3 Sur le questionnement de l’interdisciplinarité des humanités numériques, voir A. Bénel. « Quelle interdisciplinarité pour les “humanités numériques” ? », Les Cahiers du numérique, vol. 10, n° 4, 2014, pp. 103-132.
4 L. Bouzidi et S. Boulesnane, « Les humanités numériques. L’évolution des usages et des pratiques », Les Cahiers du numérique, vol. 13, n° 3-4, 2017, pp. 19-38.
5 M. Dacos, « Manifeste des digital humanities », That Camp, 2010 (non-conférence sur les Digital Humanities, 26 mars 2011).
6 M. Dacos et P. Mounier. Humanités numériques.
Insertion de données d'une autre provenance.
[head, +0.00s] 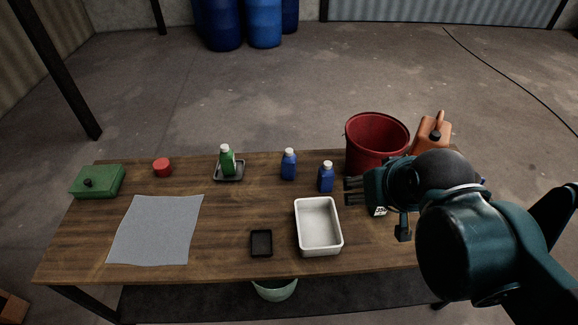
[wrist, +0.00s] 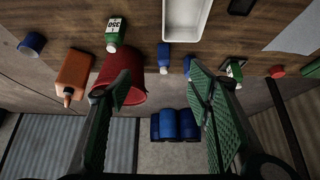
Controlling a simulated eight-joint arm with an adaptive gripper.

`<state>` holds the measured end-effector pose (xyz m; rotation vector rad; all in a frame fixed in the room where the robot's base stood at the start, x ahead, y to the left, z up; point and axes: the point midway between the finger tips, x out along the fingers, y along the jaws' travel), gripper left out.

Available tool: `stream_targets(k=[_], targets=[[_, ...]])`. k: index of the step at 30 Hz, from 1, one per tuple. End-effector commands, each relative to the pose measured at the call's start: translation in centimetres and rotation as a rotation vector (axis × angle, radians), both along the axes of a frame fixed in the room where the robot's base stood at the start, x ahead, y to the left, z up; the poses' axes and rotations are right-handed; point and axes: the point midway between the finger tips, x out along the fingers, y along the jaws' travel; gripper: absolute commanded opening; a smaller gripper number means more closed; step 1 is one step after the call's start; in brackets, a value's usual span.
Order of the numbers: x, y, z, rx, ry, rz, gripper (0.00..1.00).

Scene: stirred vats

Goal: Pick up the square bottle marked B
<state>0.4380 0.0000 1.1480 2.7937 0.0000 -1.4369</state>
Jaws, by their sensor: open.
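Two blue bottles with white caps stand on the wooden table: one left (head: 289,167) and one right (head: 326,178). They also show in the wrist view, as one blue bottle (wrist: 164,55) and another blue bottle (wrist: 188,68). A green bottle (head: 227,162) stands in a small dark tray. Another green bottle (wrist: 114,36) with a white number label shows in the wrist view; my arm mostly hides it in the head view. I cannot read a B on any bottle. My gripper (wrist: 162,88) is open and empty, above the table's right part.
A red bucket (head: 377,142) and an orange jug (head: 432,133) stand at the back right. A white bin (head: 318,228), black box (head: 261,243), grey cloth (head: 156,230), red lid (head: 162,167) and green box (head: 98,181) lie on the table (head: 220,215).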

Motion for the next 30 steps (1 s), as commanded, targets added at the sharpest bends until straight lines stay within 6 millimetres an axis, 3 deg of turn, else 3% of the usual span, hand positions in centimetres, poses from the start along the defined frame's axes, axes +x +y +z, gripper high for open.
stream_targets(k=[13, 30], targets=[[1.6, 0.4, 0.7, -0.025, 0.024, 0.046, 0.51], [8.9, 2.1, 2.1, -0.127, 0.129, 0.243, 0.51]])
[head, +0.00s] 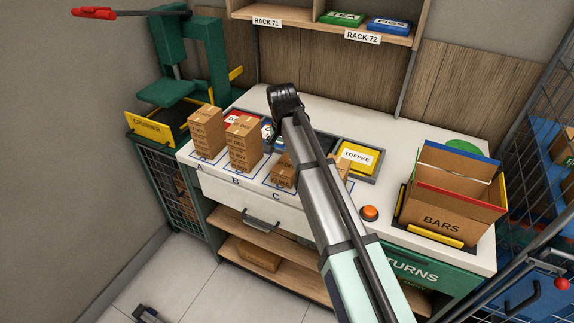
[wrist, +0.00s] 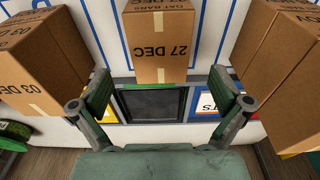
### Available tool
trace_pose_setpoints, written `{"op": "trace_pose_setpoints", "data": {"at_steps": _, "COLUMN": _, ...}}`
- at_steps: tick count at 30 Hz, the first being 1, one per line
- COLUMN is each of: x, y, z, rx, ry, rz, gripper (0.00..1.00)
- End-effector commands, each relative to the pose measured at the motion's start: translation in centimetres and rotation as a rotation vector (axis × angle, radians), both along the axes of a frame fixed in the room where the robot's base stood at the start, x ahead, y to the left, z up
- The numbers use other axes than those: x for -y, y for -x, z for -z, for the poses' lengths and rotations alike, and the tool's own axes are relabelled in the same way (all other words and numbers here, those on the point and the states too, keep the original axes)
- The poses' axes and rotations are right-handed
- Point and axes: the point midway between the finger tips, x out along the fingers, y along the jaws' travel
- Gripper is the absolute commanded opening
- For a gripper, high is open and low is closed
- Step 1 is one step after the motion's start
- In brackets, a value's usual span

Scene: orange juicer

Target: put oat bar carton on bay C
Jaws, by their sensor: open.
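In the wrist view, a brown carton (wrist: 157,45) marked "27 DEC" stands ahead of my gripper (wrist: 161,85); its partly cut top line seems to read "oat bars". My gripper is open and empty, above the trays behind the cartons, touching no carton. Bay C has its letter (head: 276,196) on the worktop's front edge, with a low carton (head: 282,177) behind it in the head view. Larger cartons stand at the wrist view's left (wrist: 40,62), marked "03 DEC", and right (wrist: 284,55). My arm hides the gripper and part of another carton (head: 342,166) in the head view.
Tall carton stacks stand at bay A (head: 205,132) and bay B (head: 243,146). A yellow toffee tray (head: 357,158) lies behind the cartons. An orange button (head: 369,213) and an open "BARS" box (head: 441,215) are to the right. A shelf rack (head: 346,27) hangs above.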

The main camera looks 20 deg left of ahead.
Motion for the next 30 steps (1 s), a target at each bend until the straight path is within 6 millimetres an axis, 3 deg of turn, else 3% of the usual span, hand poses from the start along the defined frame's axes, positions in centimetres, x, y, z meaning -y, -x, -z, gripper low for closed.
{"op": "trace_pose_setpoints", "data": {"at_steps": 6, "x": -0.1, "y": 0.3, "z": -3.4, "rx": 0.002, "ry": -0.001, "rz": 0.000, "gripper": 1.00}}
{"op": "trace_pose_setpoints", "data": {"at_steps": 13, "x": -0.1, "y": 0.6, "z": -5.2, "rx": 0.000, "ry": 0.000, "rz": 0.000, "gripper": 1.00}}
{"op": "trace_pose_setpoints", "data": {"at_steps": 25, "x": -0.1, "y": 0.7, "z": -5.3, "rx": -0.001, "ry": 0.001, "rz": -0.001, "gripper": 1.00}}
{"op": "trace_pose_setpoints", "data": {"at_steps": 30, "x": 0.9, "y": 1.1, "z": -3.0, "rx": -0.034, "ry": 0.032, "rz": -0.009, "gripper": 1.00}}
État des lieux et positionnement de la recherche française dans le contexte international, Paris, Open Editions/Institut français, 2014, p. 5.
7 Site internet de Mémoire des hommes : https://www.memoiredeshommes.sga.defense.gouv.fr
8 L. Merzeau, Mémoire partagée (Préciser les références) in M. Cornu, F. Orsi et J. Rochfeld. Dictionnaire des biens communs, Paris, puf, 2017. https://halshs.archives-ouvertes.fr/halshs-01546678
9 S. Aufray, « Le site Mémoire des hommes et ses évolutions : entre mémoire et histoire », La Gazette des archives, n° 236, 2014-4. « Commémorer », pp. 71-83.